His Rockridge Institute has no more funding. A large part of a chapter in a book by Rahm Emanuel and Bruce Reed nearly finished him among DC elites. Kind of sad...they have done a good job on others the last few years.
In this part they totally trash his ideas, misinterpret them, and twist them. Sorry about that, George Lakoff, they decided it was time for you to go...just like others.
The Planhe leading proponent of this reassurance is Professor George Lakoff, a University of California linguist and author of the best-selling tract Don't Think of an Elephant! Lakoff's book, a compilation of speeches on what he calls "Frame Semantics," has sold about one-quarter million copies since 2004.
Why have so many Democrats snapped up Lakoff's manual? Because it tells them exactly what they want to hear. As might be expected from a linguistics professor and self-proclaimed "metaphor analyst," the book contends that Democrats' biggest problem is the words we use. All progressives need to do to win the political debate, he argues, is to change the conceptual "frame" in which it takes place. According to Lakoff, Democratic arguments are bouncing off the electorate's collective subconscious because conservatives have set the frame and we haven't. To be fair, Lakoff isn't wrong about everything. He understands the importance of values and an agenda. He calls the lack of ideas "hypocognition" -- which he says was first discovered in a Tahitian tribe where suicide was rampant because it lacked the concept of grief. One man's frame is another man's pine box.
But Lakoff is flat-out wrong to suggest that Democrats are losing just because Republicans know all the right words. His favorite example is that conservatives learned to call tax cuts "tax relief." He's right that Republicans make a fetish out of using the most misleading, Orwellian words they can find. But let's be honest: Bush didn't manage to pass his tax cuts because he called them tax relief. (Most of the time, he called them tax cuts.) Bush got the chance to pass his disastrous tax cuts because Democrats were too slow to offer real tax reform proposals of our own. The tax debate illustrates what Al From, who founded the Democratic Leadership Council, has astutely observed: In a country with three self-identified conservatives for every two self-identified liberals, when neither side's agenda is sufficiently compelling, Republicans usually win by default.
The real danger of Lakoff 's analysis is that it reinforces Democrats' favorite excuse -- that Republicans have succeeded by pulling the wool over Americans' eyes, and that we'll start winning as soon as we learn the same dark arts.
Some Democrats want to believe that we can stand in front of the mirror and practice the words to win America back. "Ever wonder how the radical right has been able to convince average Americans to repeatedly vote against their own interests?" Ariana Huffington says in plugging Lakoff 's book, "It's the framing, stupid!" One glowing reviewer declared, "While Democrats were campaigning as if policy mattered, Republicans were waging their campaign on a far more fundamental, and more powerful, psychological level."

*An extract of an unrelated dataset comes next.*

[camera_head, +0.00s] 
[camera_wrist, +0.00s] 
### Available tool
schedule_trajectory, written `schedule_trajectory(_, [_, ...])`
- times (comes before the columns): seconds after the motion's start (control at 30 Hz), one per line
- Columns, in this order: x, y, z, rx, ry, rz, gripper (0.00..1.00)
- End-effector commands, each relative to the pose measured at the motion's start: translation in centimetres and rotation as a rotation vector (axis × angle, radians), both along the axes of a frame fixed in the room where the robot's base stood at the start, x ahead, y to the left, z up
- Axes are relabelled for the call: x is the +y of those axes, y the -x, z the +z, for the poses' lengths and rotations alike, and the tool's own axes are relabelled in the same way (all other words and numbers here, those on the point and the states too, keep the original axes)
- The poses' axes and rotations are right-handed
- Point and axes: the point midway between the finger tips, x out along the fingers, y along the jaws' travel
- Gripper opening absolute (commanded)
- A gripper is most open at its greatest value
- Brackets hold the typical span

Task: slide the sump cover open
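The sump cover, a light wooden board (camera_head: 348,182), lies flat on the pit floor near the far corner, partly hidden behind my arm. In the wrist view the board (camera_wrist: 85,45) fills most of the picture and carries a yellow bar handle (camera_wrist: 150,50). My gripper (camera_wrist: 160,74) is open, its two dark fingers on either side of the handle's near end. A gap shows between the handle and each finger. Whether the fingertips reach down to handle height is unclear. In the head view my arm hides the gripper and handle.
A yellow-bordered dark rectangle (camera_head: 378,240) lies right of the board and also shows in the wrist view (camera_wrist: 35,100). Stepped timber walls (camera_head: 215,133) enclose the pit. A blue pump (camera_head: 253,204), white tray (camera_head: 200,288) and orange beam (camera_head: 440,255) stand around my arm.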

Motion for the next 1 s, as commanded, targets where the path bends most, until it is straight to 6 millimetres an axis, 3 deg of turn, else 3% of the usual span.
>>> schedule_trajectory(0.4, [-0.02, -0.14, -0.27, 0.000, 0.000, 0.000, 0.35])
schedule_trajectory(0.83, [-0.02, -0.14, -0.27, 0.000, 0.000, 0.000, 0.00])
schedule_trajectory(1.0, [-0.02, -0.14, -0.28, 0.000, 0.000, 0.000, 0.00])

Uh Uh, Rahm, you really don't get it. You are siding with those Republicans to keep "liberals" at arms length. You have basically recruited candidates to run as Democrats who share Republican ideals.
Sorry, George, you and those you worked with were making too much of a progressive difference. It was time for you to go just like the others. And Rahm heads to the center of power, the White House.
It's easy when you have the media's attention, it's easy when have the power. Bye, George.
Rahm even called Lakoff a highbrow.
Highbrows like Lakoff and street fighters like Rove share the same Hack fallacy that we can game history to our advantage. In truth, we don't get to pick and choose between the great challenges the country faces. Even in calmer times, voters decided what was on their minds, not politicians. Today, we have no choice but to play the hand we're dealt: a long war against terrorism, a long struggle to compete economically, and a long way to go to build a culture of community here at home.
Rahm is Chief of Staff, a place of power. Further he praises Al From and Mark Penn in the same chapter in which he insults Lakoff. He ridicules those who think Democrats should "oppose.
"Giving an answer. The final myth that Democrats must leave behind is the idea that "oppose, oppose, oppose" is a successful formula for an opposition party to escape being in the opposition. A successful opposition must oppose and propose, and do both well. Democrats in Congress have an obligation to stand firm against the Republicans whenever they're wrong, which is all too often. At the same time, however, we have an obligation to ourselves and to the future to suggest a clear alternative path for the country to follow. As Mark Penn found in a survey for BLUEPRINT, three out of four Americans -- and five out of six rank-and-file Democrats -- are more interested in hearing Democrats' agenda than what's wrong with the Republicans' agenda (see Moment of Opportunity, by Al From, BLUEPRINT, Vol. 2006, No. 1).